I wonder what's on today?

In the dim and distant past I used to write a strand on this blog called The Hoardiculturist, which was about my addiction to…collecting. For anyone who doesn’t know, I’m a serial hoarder and have a secret vacuum-sealed vault built into the bedrock of my house where I store all sorts of tat. Neatly filed away in a series of high tensile steel storage boxes placed on the shelves of a lateral track filing system are many treasures, including records, Bronze age Marvel comics, stamps, old bubble gum cards, concert tickets, wind up clockwork things, Pez dispensers, apple cores chucked away by famous people (OK, I made that one up) and Pocketeers, those addictive little puzzles that kids used to play in the 1970s before computer games.

Well, I’ve just returned from a two day sojourn spent in my underground storage lair, where I rediscovered some stuff I thought I should tell you about. Like many of my collections, it’s the kind of ephemera that most people would throw away, but not me. As a self appointed archivist of late 20th and early 21st century life, I had the foresight to squirrel away all manner of material so future generations could learn the lessons of the past. Yes, of course you’ve guessed what I’m referring to…copies of The Radio Times, the popular TV listings magazine. But wait. Not just any copies of The Radio Times, but those that feature Dr Who on the front cover.

Like many of my generation, I grew up with Dr Who (it was part of a Saturday afternoon televisual ritual that was preceded by football, wrestling and Basil Brush) and collected anything to do with the series, whether it was comics, cards given away with Weetabix breakfast cereal and even the Radio Times, which often featured the Dr or his enemies on the front cover.

History buffs might be interested to know that the first time Dr Who featured on Radio Times was 22-28 February 1964, when William Hartnell’s Marco Polo story was promoted – during the 1960s, the time lord reappeared a further five times.
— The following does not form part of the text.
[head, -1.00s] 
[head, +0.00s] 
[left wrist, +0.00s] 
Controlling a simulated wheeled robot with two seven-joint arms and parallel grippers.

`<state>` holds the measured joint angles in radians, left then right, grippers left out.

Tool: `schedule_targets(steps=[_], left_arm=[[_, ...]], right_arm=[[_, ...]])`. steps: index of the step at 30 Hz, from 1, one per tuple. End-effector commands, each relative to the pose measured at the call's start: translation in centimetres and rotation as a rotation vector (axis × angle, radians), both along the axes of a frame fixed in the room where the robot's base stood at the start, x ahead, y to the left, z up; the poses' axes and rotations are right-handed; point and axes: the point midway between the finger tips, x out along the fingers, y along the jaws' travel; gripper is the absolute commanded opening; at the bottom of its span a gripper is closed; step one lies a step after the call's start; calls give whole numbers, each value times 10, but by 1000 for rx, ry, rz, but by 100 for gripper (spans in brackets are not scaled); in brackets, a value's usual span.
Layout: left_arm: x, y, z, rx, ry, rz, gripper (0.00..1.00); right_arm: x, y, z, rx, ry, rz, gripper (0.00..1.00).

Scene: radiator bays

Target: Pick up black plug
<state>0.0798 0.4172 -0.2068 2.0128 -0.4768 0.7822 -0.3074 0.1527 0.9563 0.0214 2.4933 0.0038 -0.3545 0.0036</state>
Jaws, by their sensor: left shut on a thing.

In the 1970s, the long-running series graced the cover five times, but sadly only once during the 1980s – slim pickings for a magpie like myself. Fortunately, with the rebirth of the show in 2005, a Doctor Who related cover seems to appear every other week.

In total I’ve got about 25 different copies of the magazine. Among my favourites is the 19-25 November 1983 edition, which features an artwork cover to herald The Five Doctors story, and the 26 March-1 April 2005 gatefold Tardis cover. 22-28 November 2003 issue is also worth a mention, as four different covers were published to celebrate the 40th anniversary of the show. I recall scooping these up hot off the press when I worked at the BBC.
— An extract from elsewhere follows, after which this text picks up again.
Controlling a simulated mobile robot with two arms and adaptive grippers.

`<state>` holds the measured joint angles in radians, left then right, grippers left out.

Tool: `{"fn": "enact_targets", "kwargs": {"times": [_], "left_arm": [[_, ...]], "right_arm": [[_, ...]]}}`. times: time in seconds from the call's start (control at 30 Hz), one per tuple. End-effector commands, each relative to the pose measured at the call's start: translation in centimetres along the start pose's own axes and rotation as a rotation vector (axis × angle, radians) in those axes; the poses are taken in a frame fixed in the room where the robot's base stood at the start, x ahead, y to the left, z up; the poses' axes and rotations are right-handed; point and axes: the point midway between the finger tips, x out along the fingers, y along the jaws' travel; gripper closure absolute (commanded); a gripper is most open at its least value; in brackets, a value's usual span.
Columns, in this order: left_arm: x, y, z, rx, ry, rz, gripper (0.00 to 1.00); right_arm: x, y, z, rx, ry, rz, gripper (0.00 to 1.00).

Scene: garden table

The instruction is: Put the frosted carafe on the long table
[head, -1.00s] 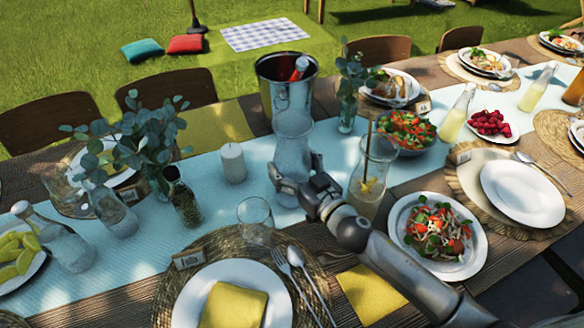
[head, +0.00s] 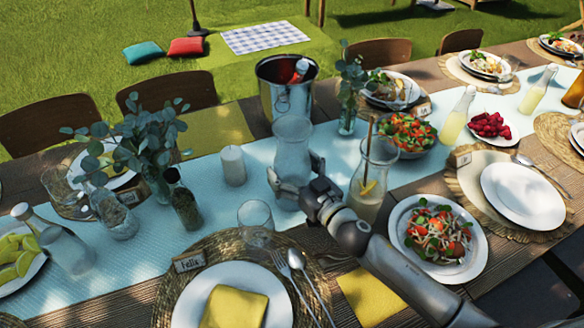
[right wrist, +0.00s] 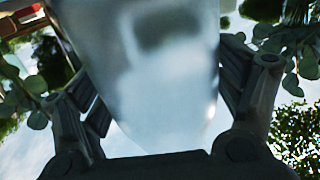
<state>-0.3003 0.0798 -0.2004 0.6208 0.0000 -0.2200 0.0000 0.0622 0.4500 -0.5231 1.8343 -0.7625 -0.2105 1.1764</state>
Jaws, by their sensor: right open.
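The frosted carafe (head: 292,148) stands upright at the middle of the long table (head: 135,292), on its pale blue runner (head: 330,148). My right gripper (head: 295,172) is around the lower part of the carafe, with its jaws open and one finger on each side. In the right wrist view the pale carafe (right wrist: 160,70) fills the middle between the two dark fingers. Whether either finger touches it I cannot tell. My left gripper is in neither view.
A metal ice bucket (head: 286,95) stands just behind the carafe. Plates and a salad bowl (head: 408,135) crowd the rest.

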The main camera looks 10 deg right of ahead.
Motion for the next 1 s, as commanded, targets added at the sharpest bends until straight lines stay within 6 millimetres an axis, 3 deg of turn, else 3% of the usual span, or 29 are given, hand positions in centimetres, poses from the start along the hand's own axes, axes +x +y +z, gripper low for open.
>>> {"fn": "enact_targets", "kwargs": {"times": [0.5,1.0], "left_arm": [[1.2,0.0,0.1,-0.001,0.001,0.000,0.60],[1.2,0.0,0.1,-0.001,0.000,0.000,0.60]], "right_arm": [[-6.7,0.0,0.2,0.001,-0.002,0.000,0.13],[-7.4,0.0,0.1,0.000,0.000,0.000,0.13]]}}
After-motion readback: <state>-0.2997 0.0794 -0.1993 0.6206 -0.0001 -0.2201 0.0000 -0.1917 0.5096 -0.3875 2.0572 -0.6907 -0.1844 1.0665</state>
Sadly, I don’t have any of the Radio Times’ that feature Dr Who on the cover from the 1960s or early 1970s. So if you have any of these tucked away somewhere and are feeling like having a cathartic clear out, do think of me. You know they’d be going to an extremely good home.

Oh, and Happy New Year!

5 comments to The Hoardiculturist #9 – Old copies of the Radio Times

  • emma t

    A very happy new year to you, bonkers

  • Lori-Ann Stone

    missin you my friend. Do you still have the stub from…was it…Blonde Redhead & The Make-up? Im posting my new Connecticut # in private for you…call me.

  • You are mad and must have a very understanding wife!! You need that racking they have in big libraries where you turn a big wheel to open them – would add to the suspense!

  • I understand Martyn – I’ve got loads of ‘tat’ in the loft that I won’t part with. I’m particularly proud of all my childhood Lego, complete with boxes and no missing parts…

  • I’m afraid I’m just the opposite and take a pleasure from chucking out old stuff. I must take after Old Ma Sock who took to the dump all the dolls in national costume I had collected from various countries we travelled to when I was a kid plus all my old toys and stuff which was all in her attic taking up space that could otherwise be empty. I was a bit heartbroken but got my own back by telling her that I’d seen similar stuff sold on Antiques programmes for a fair amount and that we could have cashed in!